Spot ethylene traded in familiar territory Thursday and propylene was again quiet while energy gains dominated the day’s headlines. NGLs were up across the board, and benzene prices rose as well. Spot resins market activity was again subdued.

Ethylene traded at 23.25 cpp for April (Wms system) and on a PCW index basis. 2Q also traded on a PCW index basis. Today’s fixed price trade was the first this week, with all other transactions done on an index or formula basis. Spot last traded on an outright price basis on Friday Mar 13, at 23 cpp, 23.5 cpp and 24 cpp, all for March delivery. Spot markets ended today with March bid at 22 cpp against no offers. April was bid at 20.5 cpp and offered at 24 cpp. Index and formula-based price ideas were actively talked today, and firm bids and offers were seen out to the end of 2009.

 

No spot propylene deals were confirmed. The day ended with refinery grade propylene bid at 17.5 cpp and offered at 22 cpp for March pipeline delivery. RGP last traded March 13 at 20 cpp for March.

 

In production news, Westlake expects its Petro 1 cracker in Lake Charles to restart during the Mar 21-22 weekend or early next week. The unit has been down since Dec 17. Formosa, Shell, Sasol and Dow have restarted crackers this month.

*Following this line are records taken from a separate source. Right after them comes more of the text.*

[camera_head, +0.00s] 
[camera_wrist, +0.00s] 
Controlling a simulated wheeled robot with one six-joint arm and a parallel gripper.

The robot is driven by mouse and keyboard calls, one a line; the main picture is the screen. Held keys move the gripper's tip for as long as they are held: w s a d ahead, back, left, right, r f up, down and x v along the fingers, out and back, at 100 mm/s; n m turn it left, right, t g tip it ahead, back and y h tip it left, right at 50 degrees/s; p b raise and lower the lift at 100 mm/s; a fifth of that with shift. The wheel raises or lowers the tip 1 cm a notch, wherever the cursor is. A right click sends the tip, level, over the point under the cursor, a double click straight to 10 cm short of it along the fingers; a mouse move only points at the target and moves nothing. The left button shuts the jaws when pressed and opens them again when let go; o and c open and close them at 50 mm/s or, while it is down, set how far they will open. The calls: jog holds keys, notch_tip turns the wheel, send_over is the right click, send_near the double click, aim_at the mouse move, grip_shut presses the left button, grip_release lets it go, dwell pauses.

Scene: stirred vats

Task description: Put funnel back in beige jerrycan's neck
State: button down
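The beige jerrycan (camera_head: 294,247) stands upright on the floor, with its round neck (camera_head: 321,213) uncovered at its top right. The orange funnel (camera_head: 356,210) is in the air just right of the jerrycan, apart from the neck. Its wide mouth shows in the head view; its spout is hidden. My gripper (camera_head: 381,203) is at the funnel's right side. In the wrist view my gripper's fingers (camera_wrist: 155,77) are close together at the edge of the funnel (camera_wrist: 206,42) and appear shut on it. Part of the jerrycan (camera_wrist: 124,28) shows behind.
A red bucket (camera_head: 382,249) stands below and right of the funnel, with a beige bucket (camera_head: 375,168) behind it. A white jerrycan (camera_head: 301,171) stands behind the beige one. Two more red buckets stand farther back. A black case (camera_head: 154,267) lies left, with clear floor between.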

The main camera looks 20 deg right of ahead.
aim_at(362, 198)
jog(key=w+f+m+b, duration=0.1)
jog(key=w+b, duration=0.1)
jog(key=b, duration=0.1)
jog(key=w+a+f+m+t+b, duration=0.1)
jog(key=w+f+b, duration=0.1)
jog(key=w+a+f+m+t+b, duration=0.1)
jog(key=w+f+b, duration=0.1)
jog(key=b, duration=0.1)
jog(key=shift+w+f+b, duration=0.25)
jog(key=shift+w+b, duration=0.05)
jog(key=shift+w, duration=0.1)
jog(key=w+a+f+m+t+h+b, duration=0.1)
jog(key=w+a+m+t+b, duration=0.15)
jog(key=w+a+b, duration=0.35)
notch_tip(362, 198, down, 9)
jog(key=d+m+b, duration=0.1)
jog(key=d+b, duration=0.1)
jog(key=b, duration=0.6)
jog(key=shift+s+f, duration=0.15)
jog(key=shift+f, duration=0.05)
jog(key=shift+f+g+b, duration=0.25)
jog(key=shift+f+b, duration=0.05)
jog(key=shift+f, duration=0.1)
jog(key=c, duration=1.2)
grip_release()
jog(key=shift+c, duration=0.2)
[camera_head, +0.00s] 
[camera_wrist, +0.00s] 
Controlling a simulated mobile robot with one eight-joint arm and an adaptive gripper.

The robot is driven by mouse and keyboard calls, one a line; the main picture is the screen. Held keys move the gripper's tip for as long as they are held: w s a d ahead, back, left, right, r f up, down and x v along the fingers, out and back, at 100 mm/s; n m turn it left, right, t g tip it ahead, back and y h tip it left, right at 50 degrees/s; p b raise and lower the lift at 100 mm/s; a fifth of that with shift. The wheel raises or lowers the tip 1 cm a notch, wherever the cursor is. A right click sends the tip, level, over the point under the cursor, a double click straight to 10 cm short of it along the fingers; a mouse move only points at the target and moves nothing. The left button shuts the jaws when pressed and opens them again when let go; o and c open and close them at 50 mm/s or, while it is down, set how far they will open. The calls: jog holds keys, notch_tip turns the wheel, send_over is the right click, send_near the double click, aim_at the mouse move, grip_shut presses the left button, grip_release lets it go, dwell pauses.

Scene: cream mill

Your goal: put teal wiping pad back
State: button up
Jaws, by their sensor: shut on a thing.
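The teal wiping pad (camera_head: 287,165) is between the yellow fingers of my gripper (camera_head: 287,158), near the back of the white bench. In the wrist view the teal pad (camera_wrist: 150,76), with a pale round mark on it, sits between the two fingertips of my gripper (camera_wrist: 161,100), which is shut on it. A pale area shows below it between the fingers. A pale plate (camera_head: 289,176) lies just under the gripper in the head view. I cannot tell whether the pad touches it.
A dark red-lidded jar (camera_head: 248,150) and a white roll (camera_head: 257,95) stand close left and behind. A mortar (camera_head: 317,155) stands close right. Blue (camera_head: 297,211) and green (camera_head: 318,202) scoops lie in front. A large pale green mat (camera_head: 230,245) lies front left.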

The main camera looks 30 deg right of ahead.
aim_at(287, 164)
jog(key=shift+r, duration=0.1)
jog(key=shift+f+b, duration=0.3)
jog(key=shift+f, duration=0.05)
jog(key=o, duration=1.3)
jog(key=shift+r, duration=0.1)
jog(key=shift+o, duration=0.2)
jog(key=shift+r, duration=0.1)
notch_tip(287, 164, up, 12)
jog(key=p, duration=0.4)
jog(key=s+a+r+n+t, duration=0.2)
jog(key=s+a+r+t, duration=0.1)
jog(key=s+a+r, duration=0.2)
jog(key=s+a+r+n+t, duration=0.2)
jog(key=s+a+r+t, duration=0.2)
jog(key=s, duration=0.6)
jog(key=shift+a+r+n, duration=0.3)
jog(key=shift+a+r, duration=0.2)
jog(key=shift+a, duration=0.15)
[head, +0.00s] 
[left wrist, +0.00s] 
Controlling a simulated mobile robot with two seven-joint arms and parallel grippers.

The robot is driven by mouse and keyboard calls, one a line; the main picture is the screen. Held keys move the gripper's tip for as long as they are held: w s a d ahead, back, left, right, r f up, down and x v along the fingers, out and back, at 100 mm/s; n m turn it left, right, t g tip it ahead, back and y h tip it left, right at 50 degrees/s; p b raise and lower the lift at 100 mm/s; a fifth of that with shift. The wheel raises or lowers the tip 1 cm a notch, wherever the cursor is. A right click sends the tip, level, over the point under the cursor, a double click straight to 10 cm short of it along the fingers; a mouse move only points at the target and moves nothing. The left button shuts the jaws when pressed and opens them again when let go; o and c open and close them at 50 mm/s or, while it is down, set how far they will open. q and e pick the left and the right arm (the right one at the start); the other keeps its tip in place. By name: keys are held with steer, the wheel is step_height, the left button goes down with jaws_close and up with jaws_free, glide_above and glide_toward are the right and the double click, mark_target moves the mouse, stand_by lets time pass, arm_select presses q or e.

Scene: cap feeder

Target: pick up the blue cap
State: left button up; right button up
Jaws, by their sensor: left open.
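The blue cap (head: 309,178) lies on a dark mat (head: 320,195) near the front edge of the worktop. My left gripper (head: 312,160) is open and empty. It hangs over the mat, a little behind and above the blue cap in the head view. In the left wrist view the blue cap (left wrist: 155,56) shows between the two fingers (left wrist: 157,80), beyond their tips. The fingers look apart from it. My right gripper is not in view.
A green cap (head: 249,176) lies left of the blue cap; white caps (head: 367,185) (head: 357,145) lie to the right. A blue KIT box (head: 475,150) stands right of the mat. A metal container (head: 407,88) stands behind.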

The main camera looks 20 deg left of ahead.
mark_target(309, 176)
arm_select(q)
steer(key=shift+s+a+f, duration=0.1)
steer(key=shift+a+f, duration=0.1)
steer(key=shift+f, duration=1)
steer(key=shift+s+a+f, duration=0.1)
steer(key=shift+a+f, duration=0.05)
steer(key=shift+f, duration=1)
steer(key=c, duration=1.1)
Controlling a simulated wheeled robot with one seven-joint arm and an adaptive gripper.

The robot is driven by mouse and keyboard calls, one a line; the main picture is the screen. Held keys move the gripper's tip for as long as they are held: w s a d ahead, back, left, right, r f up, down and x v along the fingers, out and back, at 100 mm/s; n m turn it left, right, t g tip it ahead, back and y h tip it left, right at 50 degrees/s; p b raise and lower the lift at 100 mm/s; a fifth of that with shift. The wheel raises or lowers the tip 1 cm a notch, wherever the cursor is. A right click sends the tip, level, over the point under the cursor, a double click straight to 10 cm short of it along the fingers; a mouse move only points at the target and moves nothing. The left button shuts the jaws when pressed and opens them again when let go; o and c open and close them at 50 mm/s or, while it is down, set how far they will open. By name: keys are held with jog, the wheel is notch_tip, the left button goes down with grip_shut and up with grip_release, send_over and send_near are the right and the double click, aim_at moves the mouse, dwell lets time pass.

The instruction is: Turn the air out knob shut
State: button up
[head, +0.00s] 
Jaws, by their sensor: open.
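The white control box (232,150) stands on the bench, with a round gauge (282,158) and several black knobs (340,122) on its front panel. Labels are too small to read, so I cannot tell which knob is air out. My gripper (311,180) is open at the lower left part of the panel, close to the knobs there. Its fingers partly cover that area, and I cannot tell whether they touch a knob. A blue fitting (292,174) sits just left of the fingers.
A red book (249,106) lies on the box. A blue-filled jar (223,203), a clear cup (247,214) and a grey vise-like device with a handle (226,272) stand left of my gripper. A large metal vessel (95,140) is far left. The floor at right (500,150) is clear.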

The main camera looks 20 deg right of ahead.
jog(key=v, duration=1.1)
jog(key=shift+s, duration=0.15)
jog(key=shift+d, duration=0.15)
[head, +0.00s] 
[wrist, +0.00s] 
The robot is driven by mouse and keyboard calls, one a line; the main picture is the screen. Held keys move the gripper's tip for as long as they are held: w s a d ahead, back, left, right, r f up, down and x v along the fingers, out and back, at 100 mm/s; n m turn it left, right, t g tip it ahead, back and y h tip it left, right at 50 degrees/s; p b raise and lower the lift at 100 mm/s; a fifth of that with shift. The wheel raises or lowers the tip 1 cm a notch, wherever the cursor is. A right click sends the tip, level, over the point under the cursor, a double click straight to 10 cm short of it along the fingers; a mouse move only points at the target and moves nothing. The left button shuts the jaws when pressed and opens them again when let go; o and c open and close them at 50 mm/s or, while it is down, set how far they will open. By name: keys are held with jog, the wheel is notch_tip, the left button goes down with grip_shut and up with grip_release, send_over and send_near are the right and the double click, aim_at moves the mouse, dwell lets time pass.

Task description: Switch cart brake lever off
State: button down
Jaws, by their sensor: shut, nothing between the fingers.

Five Gulf coast steam crackers remain shut.

 

 

Energies and NGLs were significantly higher today. April crude was up $3.47/bbl to settle at $51.61/bbl. The April contract expires Friday. May crude settled today at $52.04/bbl. April gasoline gained 7.16 cents to close at $1.4373/gal. April nat gas was up 49 cents to settle at $4.174/mmBtu. Ethane gained 1.5 cpg to close at 33.25 cpg. Propane was up 4.5 cpg to 70 cpg. Butane jumped 6 cpg to close at 86 cpg and iso gained 5 cpg to 95. Natural gasoline shot up 5.25 cpg to close at 103 cpg. Benzene also saw gains today. March ended at 138-140 cpg, bid 6 cpg higher than yesterday. April was up a few cents at 139-143 DDP cpg and 141-144 cpg, and May was also slightly higher at 143-148 cpg DDP.

 

Spot resins trading was slow Thursday. Sellers have lowered offers this week amid worries about poor demand. Buyers have mostly remained on the sidelines, unwilling to take on new inventories. Producers have proposed a 5-cent increase for PE prices in March, but many have expressed doubt that these will be implemented as spot ethylene and PE prices have fallen this month. For PP, several participants said they expect prices to be up roughly in line with the 1-cent increase in polymer grade propylene monomer in March.